What the task requires: Output all the data exactly. Pictures do not belong in the copy.
_ _ _ _ _
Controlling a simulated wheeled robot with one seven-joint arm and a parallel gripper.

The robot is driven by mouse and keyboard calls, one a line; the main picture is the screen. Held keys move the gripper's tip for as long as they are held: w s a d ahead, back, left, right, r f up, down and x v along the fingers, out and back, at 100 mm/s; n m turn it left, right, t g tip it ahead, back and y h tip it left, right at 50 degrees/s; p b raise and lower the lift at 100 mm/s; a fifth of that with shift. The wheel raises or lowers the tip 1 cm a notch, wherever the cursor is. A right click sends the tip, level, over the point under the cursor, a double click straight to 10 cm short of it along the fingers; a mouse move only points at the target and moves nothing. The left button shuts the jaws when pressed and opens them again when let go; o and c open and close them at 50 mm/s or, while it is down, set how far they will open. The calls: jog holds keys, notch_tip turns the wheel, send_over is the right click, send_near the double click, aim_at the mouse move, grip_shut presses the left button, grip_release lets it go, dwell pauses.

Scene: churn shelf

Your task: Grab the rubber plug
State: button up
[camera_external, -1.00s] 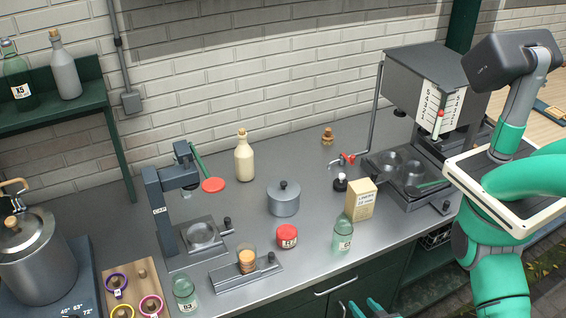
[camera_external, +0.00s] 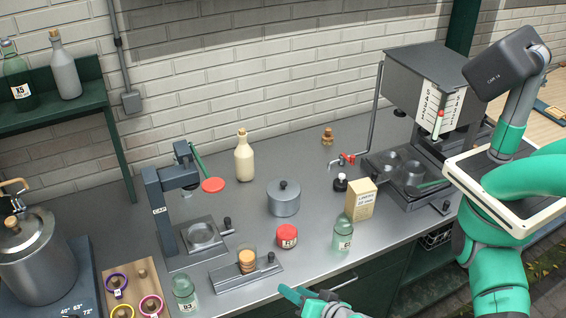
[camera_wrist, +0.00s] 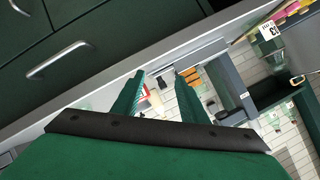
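A small brown stopper-shaped piece (camera_external: 328,137) stands upright near the back wall on the grey counter, left of the tall tap pipe. It looks like the rubber plug, but it is too small to be sure. My gripper (camera_external: 306,293) is at the counter's front edge, low in the external view, well in front of that piece. In the wrist view my gripper (camera_wrist: 158,88) shows two green fingers apart with nothing held between them. I cannot pick out the plug in the wrist view.
A red-lidded jar (camera_external: 287,237), a green glass bottle (camera_external: 343,235), a carton (camera_external: 361,200) and a grey pot (camera_external: 284,199) stand between my gripper and the back. A cream bottle (camera_external: 244,158) stands near the wall. The counter around the brown piece is clear.

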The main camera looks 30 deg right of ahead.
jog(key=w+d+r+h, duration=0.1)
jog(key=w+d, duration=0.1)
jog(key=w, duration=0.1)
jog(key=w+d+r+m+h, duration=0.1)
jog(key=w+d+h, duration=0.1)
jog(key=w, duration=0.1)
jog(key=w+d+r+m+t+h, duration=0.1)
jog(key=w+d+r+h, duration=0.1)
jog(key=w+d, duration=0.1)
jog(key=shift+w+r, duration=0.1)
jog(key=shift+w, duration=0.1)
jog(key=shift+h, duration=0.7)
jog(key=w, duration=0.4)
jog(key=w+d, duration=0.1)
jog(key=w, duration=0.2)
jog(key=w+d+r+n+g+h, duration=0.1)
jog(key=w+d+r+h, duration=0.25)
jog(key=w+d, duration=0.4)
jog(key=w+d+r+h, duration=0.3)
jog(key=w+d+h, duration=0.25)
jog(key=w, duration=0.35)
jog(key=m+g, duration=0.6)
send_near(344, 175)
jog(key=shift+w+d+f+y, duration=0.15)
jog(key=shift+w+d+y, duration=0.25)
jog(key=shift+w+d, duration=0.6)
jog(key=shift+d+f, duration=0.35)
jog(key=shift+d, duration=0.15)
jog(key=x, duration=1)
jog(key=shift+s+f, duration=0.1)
_ _ _ _ _
Final result:
Controlling a simulated wheeled robot with one seven-joint arm and a parallel gripper.

The robot is driven by mouse and keyboard calls, one a line; the main picture is the screen. Held keys move the gripper's tip for as long as they are held: w s a d ahead, back, left, right, r f up, down and x v along the fingers, out and back, at 100 mm/s; n m turn it left, right, t g tip it ahead, back and y h tip it left, right at 50 degrees/s; p b raise and lower the lift at 100 mm/s; a fifth of that with shift. The wheel raises or lowers the tip 1 cm a notch, wherever the cursor is. A right click sends the tip, level, over the point under the cursor, a double click straight to 10 cm short of it along the fingers; a mouse move only points at the target and moves nothing. The left button shuts the jaws when pressed and opens them again when let go; o and c open and close them at 50 mm/s or, while it is down, set how far they will open. The calls: jog holds keys, notch_tip turns the wheel, send_over is the right click, send_near the double click, aim_at the mouse move, grip_shut presses the left button, grip_release lets it go, dwell pauses.

Scene: churn shelf

Your task: Grab the rubber plug
State: button up
[camera_external, -1.00s] 
[camera_external, +0.00s] 
[camera_wrist, +0.00s] 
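A small brown stopper-shaped piece (camera_external: 328,137) stands upright near the back wall on the grey counter, left of the tall tap pipe. It looks like the rubber plug, but it is too small to be sure. My gripper (camera_external: 306,293) is at the counter's front edge, low in the external view, well in front of that piece. In the wrist view my gripper (camera_wrist: 158,88) shows two green fingers apart with nothing held between them. I cannot pick out the plug in the wrist view.
A red-lidded jar (camera_external: 287,237), a green glass bottle (camera_external: 343,235), a carton (camera_external: 361,200) and a grey pot (camera_external: 284,199) stand between my gripper and the back. A cream bottle (camera_external: 244,158) stands near the wall. The counter around the brown piece is clear.

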The main camera looks 30 deg right of ahead.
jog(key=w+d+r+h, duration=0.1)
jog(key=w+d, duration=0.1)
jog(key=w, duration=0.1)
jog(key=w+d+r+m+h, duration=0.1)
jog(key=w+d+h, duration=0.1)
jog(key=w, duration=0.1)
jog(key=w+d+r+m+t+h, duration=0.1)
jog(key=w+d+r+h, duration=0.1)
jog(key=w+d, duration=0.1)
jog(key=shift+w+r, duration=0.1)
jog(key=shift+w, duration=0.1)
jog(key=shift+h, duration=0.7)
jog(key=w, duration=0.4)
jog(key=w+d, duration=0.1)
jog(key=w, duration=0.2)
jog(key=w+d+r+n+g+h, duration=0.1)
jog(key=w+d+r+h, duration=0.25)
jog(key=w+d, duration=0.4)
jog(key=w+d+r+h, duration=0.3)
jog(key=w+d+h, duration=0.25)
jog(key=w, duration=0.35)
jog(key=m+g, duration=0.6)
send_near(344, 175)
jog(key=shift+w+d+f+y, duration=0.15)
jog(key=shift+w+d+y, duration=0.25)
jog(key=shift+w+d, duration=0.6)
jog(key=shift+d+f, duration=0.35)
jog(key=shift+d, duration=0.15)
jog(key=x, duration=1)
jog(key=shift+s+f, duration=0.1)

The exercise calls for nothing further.